Oct 14, 2009

Do Basic Easy Stenciling Yourself

Basic Stenciling Instructions:


Be sure that you are using the correct type of paint for the surface you intend to stencil on. Consult your paint supplier for suitable choices of paint and paint cleaners.

Depending on your project, you will need the following supplies at hand:

• Paper towels • A few disposable plates • Masking tape or painters blue tape • A Line Level and a pencil • Repositionable Spray Adhesive, (read all manufacturer instructions on the product). We recommend that you use the spray outside (if inside, then cover your floors with paper or plastic to avoid stickiness) • Stencil Brush: For Swirling Technique (see end page) use domed natural bristle head brushes. Best to avoid very stiff brushes and for Stippling and Spattering Techniques (see end page) use the flat head stenciling brushes. • A 2 inch or 3 inch foam roller and pan

Depending on your technique; a. Natural sea sponge b. Cotton rags c. Various brushes for marbling effects or other according to your Faux Painting book instructions

Before you start stenciling your walls, we recommend that you practice using the practice sheet or the surface of a large cardboard. The practice will give you a good idea of the use of repositioning spray and the amount of paint.

1. Use the line level to position your first stencil overlay on the wall. Gently, mark the wall with a pencil on the four “registration holes”. If you don’t want pencil marks on your walls, you can put tiny scraps of masking tape under the registration holes, and mark them with a pencil. Remove the pieces of tape from your wall once done stenciling. (Note: Do not use the edge of the stencil sheet as a guide to position repeat patterns; use the registration marks).

2. Spray the back of the stencil (frosty side) very lightly with the Repositioning Spray Adhesive. If the stencil is too tacky, then stick it to a cardboard to remove the excess tack.

3. Line up the stencil sheet against the registration points and gently press the stencil to the surface.

4. Start stenciling with almost no paint (Dry Brush) on your brush or roller. You will soon find out a little paint goes a long way when stenciling. Note: using a brush or roller heavy in paint will cause bleeding of the paint in between the stencil sheet and your wall. It is easier to keep adding very small amounts of paint to the area until the desired effect is achieved.

5. When you are done stenciling, remove the stencil sheet very gently. If you wish to wipe the excess paint from the back of the stencil; do so using a clean damp sponge or rag and not paper towels. Paper towels will get stuck to the adhesive on the back of the stencil. Be sure the back of the stencil sheet is dry before you paste it back on the wall. 6. Follow the repeat registration marks but make sure not to place the stencil sheet on top of wet paint.

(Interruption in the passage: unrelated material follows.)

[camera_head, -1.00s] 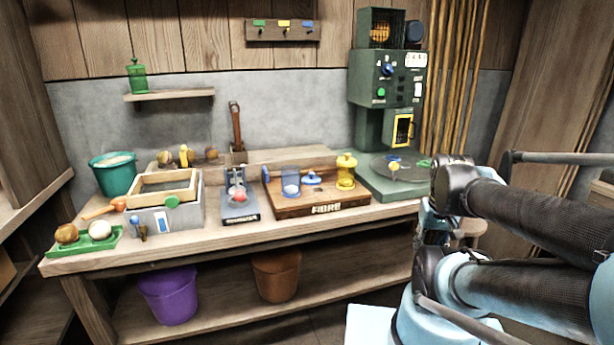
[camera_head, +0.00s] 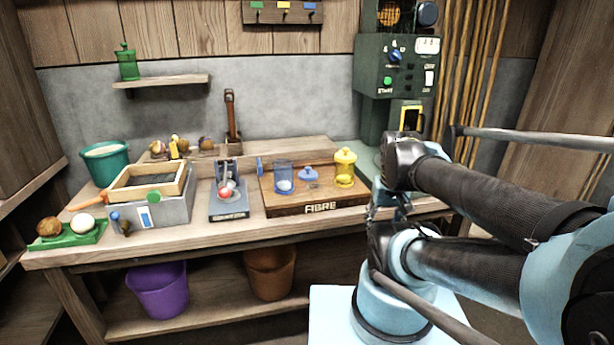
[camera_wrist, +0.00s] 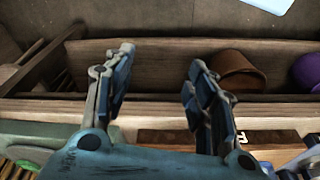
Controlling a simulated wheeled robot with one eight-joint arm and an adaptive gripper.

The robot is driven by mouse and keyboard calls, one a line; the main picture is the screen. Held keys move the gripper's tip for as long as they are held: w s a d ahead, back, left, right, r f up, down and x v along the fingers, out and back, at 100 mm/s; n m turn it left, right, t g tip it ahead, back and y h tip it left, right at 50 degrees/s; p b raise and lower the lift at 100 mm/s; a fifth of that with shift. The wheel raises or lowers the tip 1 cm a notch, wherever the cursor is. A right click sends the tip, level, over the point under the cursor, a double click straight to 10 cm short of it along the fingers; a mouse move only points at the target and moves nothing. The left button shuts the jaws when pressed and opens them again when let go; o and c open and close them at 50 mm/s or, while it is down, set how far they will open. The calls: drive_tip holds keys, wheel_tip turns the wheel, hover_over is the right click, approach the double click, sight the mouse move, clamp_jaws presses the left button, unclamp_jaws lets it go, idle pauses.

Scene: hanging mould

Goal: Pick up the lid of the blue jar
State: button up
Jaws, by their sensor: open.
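The blue jar (camera_head: 284,178) is a clear blue cylinder standing without its lid on a wooden board (camera_head: 320,208) marked FIBRE. The blue lid (camera_head: 308,174), with a knob on top, lies on the board just right of the jar. My gripper (camera_wrist: 160,62) is open and empty in the wrist view, its two fingers spread above the front of the bench. In the head view my arm largely hides the gripper, right of the board.
A yellow lidded jar (camera_head: 345,170) stands right of the blue lid. A small press-like stand (camera_head: 228,200) is left of the board. The green machine (camera_head: 385,75) rises behind my arm. Brown (camera_head: 270,275) and purple (camera_head: 160,290) buckets sit on the low shelf.

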Basic reminder of two most popular methods of stenciling:

Swirling Technique: Swirl the paint along the edge of the cut-out area in small circular motion. Slowly work the paint toward the center of the cut out while leaving the center to remain the lightest. This method gives dimensionality to your work in a simple manner.

Stippling Technique: Apply the paint by tapping or pouncing in an up and down motion. Stippling results in a textured look. It is also a desirable method for use on rough surfaces. You need to load the brush slightly heavier when stippling but best to remove excess paint by tapping the brush on a paper towel until you get a good feel for your work.